BEGIN

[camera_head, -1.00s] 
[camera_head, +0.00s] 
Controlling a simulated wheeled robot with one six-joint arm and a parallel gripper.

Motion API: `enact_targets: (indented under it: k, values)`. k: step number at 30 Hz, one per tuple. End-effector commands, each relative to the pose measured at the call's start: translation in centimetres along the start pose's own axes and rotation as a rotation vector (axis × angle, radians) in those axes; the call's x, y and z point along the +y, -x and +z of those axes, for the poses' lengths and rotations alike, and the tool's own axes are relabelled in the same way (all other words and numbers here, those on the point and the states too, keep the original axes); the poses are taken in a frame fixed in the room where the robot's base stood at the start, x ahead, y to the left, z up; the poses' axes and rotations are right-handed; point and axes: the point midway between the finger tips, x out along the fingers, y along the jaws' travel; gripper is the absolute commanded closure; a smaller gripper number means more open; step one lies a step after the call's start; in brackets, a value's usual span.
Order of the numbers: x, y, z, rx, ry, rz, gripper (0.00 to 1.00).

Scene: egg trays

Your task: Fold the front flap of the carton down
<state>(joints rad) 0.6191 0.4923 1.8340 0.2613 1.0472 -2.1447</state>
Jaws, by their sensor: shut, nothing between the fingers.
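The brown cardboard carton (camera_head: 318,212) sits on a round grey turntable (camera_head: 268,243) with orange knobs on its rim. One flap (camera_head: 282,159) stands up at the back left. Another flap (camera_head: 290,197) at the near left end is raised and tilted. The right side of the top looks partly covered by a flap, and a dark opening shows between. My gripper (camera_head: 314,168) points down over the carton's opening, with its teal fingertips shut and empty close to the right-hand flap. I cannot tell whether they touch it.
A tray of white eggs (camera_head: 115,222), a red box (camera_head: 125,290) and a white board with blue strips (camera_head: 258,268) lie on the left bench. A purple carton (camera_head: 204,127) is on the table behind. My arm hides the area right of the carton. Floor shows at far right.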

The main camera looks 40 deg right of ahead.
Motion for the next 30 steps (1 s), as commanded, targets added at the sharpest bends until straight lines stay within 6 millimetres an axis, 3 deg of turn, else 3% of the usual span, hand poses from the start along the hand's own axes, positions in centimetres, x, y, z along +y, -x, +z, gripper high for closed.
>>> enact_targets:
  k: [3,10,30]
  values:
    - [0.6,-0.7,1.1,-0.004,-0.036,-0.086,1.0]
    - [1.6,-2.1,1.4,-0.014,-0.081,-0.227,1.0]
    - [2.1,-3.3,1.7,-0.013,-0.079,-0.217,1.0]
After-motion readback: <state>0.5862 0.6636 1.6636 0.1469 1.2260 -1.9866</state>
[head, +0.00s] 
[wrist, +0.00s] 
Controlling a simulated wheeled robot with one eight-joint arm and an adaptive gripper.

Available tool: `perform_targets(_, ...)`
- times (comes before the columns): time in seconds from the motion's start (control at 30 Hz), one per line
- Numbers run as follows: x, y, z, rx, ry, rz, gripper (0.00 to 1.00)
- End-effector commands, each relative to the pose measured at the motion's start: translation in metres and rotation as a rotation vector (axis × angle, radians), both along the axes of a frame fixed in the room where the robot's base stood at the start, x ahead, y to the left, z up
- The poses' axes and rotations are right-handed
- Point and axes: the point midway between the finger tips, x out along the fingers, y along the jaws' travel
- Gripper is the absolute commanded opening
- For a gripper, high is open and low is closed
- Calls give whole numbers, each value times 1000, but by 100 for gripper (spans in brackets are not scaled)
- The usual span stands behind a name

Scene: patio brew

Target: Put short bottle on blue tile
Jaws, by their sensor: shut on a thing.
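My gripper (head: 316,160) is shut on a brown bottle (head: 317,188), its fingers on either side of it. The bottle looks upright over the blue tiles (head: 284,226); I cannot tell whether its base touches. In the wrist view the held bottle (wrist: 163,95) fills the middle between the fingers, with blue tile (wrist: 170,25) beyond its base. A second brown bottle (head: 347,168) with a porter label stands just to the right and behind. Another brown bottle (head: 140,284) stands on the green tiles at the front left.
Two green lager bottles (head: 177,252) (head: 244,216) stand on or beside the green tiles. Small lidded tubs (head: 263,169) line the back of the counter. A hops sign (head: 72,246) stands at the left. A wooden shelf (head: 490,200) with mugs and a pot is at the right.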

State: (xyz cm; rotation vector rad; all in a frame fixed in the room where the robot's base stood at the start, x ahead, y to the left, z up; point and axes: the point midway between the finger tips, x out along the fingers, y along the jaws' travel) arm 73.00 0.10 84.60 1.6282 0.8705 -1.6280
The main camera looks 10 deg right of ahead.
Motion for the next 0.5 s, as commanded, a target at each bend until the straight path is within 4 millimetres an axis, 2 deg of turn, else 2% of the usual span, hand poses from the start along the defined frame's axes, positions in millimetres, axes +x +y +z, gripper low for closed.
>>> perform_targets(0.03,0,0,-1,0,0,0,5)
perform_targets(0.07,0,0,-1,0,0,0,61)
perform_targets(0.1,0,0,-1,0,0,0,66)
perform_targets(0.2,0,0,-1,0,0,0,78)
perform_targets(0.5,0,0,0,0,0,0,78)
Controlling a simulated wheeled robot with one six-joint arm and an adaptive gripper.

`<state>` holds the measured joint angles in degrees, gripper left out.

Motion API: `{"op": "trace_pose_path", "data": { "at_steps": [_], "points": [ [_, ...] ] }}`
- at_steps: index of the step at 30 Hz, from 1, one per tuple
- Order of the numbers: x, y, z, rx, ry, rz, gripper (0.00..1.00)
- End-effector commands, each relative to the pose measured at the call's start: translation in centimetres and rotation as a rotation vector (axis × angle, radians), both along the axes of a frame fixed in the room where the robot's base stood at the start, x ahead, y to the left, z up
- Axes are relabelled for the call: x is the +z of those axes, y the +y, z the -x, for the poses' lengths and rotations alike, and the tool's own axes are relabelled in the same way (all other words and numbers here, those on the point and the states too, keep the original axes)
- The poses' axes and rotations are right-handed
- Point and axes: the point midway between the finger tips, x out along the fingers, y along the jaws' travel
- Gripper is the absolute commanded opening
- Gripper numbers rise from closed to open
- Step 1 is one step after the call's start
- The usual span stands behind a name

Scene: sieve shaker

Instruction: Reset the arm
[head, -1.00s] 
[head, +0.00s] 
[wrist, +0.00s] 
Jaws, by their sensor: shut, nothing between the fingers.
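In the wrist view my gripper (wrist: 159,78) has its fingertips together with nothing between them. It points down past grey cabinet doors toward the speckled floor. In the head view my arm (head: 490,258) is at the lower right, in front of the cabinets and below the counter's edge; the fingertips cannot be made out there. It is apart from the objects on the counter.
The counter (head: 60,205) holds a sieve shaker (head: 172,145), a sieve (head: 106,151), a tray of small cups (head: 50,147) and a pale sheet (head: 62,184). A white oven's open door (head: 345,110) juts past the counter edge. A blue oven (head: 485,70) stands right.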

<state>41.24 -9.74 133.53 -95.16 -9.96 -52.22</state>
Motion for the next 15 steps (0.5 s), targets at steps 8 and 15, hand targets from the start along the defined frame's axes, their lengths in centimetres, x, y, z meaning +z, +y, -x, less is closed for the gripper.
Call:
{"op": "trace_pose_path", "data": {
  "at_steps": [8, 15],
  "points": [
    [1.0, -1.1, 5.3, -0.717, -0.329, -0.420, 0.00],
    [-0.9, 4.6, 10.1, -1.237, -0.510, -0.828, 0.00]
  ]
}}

END
BEGIN

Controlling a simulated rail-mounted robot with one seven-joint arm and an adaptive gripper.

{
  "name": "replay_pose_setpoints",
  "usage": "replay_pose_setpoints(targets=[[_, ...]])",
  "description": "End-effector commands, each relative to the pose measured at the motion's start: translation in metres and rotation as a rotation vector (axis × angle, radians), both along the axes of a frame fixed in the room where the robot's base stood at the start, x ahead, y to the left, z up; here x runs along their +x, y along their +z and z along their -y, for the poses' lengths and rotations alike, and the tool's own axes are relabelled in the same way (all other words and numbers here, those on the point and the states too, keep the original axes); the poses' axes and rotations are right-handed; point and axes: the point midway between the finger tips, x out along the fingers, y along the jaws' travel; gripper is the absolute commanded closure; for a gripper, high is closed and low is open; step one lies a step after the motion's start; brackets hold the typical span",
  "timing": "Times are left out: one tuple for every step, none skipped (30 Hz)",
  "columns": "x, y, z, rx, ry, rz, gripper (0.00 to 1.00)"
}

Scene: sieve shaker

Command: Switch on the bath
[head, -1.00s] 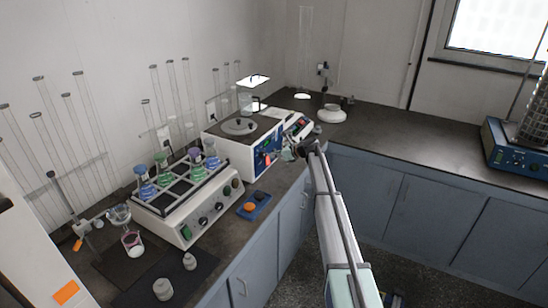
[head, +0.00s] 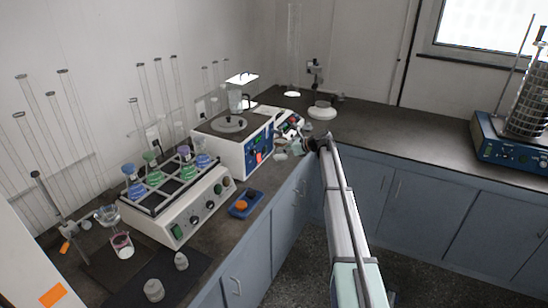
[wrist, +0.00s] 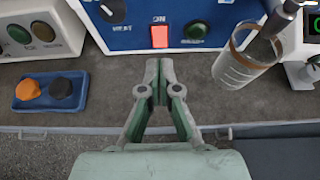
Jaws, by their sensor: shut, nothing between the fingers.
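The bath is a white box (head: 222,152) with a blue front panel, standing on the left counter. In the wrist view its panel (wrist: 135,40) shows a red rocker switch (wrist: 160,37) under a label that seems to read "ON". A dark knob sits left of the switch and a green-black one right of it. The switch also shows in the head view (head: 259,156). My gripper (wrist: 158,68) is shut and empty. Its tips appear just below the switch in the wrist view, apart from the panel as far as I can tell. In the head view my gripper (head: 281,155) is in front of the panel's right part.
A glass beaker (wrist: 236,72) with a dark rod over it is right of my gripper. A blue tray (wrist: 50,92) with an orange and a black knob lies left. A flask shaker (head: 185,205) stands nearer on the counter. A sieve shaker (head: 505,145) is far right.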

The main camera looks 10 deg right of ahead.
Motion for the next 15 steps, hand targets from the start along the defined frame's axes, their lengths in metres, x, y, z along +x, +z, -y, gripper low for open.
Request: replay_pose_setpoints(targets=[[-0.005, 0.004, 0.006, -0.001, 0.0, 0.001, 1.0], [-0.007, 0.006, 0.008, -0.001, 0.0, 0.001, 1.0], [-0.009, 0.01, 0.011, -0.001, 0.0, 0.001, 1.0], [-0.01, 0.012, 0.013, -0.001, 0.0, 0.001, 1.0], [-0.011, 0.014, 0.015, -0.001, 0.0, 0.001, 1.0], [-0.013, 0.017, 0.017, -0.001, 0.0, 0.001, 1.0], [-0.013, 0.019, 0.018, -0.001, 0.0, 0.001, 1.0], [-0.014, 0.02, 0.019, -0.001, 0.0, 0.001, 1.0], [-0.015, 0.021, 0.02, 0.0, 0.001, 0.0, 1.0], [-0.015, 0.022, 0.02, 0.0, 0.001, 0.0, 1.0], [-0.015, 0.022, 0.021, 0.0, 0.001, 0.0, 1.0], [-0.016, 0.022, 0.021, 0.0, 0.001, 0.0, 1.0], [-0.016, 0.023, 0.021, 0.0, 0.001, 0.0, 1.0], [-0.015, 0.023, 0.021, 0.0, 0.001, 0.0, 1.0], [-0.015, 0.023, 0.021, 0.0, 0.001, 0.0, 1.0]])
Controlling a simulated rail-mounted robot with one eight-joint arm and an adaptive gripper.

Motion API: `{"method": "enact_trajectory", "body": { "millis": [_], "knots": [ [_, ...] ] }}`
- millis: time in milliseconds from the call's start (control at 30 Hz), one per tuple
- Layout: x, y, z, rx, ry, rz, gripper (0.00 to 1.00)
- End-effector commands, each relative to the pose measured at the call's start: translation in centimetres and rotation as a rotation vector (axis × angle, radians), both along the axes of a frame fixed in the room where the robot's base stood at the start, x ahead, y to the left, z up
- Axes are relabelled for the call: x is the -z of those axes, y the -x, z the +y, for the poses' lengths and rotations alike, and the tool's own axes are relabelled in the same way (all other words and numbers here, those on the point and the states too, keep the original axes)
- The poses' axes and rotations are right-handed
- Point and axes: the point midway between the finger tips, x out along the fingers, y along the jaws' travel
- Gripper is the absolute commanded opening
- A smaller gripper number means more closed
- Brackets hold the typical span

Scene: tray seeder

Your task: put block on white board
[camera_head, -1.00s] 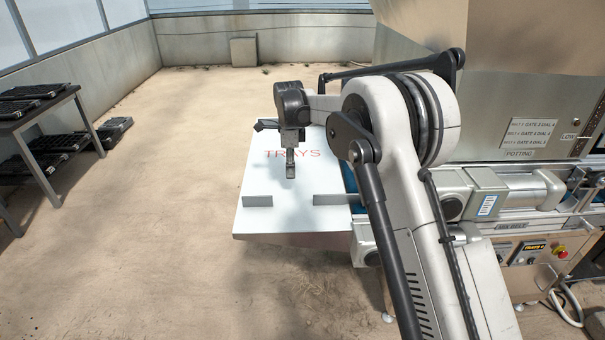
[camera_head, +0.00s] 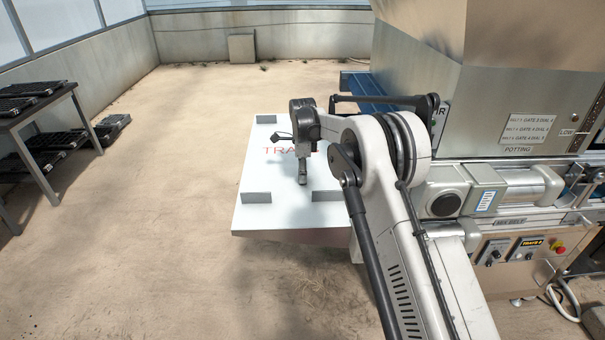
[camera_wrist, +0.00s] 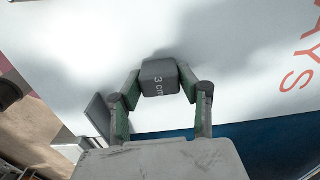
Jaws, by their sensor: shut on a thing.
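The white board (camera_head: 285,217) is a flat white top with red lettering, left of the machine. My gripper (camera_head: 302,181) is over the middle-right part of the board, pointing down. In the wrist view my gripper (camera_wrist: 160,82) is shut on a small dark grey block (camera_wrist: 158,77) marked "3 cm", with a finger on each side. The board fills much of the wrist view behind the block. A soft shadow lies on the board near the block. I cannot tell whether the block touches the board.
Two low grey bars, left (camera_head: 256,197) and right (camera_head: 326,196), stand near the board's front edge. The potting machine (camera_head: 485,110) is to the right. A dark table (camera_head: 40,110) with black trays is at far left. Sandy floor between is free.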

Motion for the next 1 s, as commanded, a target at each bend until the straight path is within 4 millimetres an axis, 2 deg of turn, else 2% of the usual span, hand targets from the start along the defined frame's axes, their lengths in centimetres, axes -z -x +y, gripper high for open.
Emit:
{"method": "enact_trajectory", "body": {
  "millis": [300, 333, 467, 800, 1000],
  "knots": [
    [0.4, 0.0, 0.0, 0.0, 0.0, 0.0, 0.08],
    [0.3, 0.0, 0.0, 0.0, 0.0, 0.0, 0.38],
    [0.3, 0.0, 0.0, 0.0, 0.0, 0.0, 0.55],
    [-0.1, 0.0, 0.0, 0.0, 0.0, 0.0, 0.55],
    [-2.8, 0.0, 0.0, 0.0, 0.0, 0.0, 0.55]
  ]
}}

END

Objective: Keep both end lines and retype everything in the records above from the line containing "- times (comes" through the line containing "Target: Put short bottle on blue tile", exactly, with nothing else.

Full solution:
- times (comes before the columns): time in seconds from the motion's start (control at 30 Hz), one per line
- Numbers run as follows: x, y, z, rx, ry, rz, gripper (0.00 to 1.00)
- End-effector commands, each relative to the pose measured at the motion's start: translation in metres and rotation as a rotation vector (axis × angle, radians), both along the axes of a frame fixed in the room where the robot's base stood at the start, x ahead, y to the left, z up
- The poses' axes and rotations are right-handed
- Point and axes: the point midway between the finger tips, x out along the fingers, y along the jaws' travel
- Gripper is the absolute commanded opening
- For a gripper, high is open and low is closed
- Calls give whole numbers, each value times 1000, but by 100 for gripper (spans in brackets are not scaled)
- The usual span stands behind a name

Scene: patio brew

Target: Put short bottle on blue tile

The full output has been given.